-- begin COLLECTED DATA --
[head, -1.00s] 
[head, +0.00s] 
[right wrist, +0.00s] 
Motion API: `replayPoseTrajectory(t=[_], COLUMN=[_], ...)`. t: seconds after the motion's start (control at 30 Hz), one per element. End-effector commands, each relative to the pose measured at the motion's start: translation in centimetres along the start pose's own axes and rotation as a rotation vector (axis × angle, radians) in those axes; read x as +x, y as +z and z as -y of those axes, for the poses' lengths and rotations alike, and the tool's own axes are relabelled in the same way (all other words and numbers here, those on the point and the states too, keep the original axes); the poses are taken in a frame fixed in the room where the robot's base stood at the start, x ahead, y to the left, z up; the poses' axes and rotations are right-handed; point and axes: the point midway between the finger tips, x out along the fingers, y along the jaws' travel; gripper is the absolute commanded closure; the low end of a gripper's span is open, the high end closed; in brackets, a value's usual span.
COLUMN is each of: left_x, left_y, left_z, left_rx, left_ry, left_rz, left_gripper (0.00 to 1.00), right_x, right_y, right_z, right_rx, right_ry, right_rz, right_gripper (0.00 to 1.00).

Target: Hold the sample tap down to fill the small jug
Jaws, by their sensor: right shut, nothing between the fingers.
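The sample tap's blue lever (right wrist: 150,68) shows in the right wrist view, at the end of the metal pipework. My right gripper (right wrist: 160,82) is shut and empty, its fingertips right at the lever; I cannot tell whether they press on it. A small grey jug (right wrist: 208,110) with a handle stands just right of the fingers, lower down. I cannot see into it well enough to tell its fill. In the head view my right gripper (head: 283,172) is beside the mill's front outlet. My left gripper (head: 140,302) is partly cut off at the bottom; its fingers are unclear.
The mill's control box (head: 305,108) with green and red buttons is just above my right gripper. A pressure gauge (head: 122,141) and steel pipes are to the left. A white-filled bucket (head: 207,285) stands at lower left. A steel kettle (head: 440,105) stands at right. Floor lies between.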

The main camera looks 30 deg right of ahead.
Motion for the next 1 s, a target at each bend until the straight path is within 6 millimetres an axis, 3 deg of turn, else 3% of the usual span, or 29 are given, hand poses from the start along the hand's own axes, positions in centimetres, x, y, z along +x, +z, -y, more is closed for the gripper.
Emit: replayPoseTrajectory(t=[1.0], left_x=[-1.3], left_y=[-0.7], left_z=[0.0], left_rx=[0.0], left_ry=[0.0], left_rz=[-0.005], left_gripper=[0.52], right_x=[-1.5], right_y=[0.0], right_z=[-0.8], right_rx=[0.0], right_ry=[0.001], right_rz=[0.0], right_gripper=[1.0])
-- end COLLECTED DATA --
GIVEN EXERCISE:
Retype all of the data shown above, word for word.

TASK OUTPUT:
[head, -1.00s] 
[head, +0.00s] 
[right wrist, +0.00s] 
Motion API: `replayPoseTrajectory(t=[_], COLUMN=[_], ...)`. t: seconds after the motion's start (control at 30 Hz), one per element. End-effector commands, each relative to the pose measured at the motion's start: translation in centimetres along the start pose's own axes and rotation as a rotation vector (axis × angle, radians) in those axes; read x as +x, y as +z and z as -y of those axes, for the poses' lengths and rotations alike, and the tool's own axes are relabelled in the same way (all other words and numbers here, those on the point and the states too, keep the original axes); the poses are taken in a frame fixed in the room where the robot's base stood at the start, x ahead, y to the left, z up; the poses' axes and rotations are right-handed; point and axes: the point midway between the finger tips, x out along the fingers, y along the jaws' travel; gripper is the absolute commanded closure; the low end of a gripper's span is open, the high end closed; in brackets, a value's usual span.
COLUMN is each of: left_x, left_y, left_z, left_rx, left_ry, left_rz, left_gripper (0.00 to 1.00), right_x, right_y, right_z, right_rx, right_ry, right_rz, right_gripper (0.00 to 1.00).

Target: Hold the sample tap down to fill the small jug
Jaws, by their sensor: right shut, nothing between the fingers.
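The sample tap's blue lever (right wrist: 150,68) shows in the right wrist view, at the end of the metal pipework. My right gripper (right wrist: 160,82) is shut and empty, its fingertips right at the lever; I cannot tell whether they press on it. A small grey jug (right wrist: 208,110) with a handle stands just right of the fingers, lower down. I cannot see into it well enough to tell its fill. In the head view my right gripper (head: 283,172) is beside the mill's front outlet. My left gripper (head: 140,302) is partly cut off at the bottom; its fingers are unclear.
The mill's control box (head: 305,108) with green and red buttons is just above my right gripper. A pressure gauge (head: 122,141) and steel pipes are to the left. A white-filled bucket (head: 207,285) stands at lower left. A steel kettle (head: 440,105) stands at right. Floor lies between.

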The main camera looks 30 deg right of ahead.
Motion for the next 1 s, a target at each bend until the straight path is within 6 millimetres an axis, 3 deg of turn, else 3% of the usual span, or 29 are given, hand poses from the start along the hand's own axes, positions in centimetres, x, y, z along +x, +z, -y, more is closed for the gripper.
Emit: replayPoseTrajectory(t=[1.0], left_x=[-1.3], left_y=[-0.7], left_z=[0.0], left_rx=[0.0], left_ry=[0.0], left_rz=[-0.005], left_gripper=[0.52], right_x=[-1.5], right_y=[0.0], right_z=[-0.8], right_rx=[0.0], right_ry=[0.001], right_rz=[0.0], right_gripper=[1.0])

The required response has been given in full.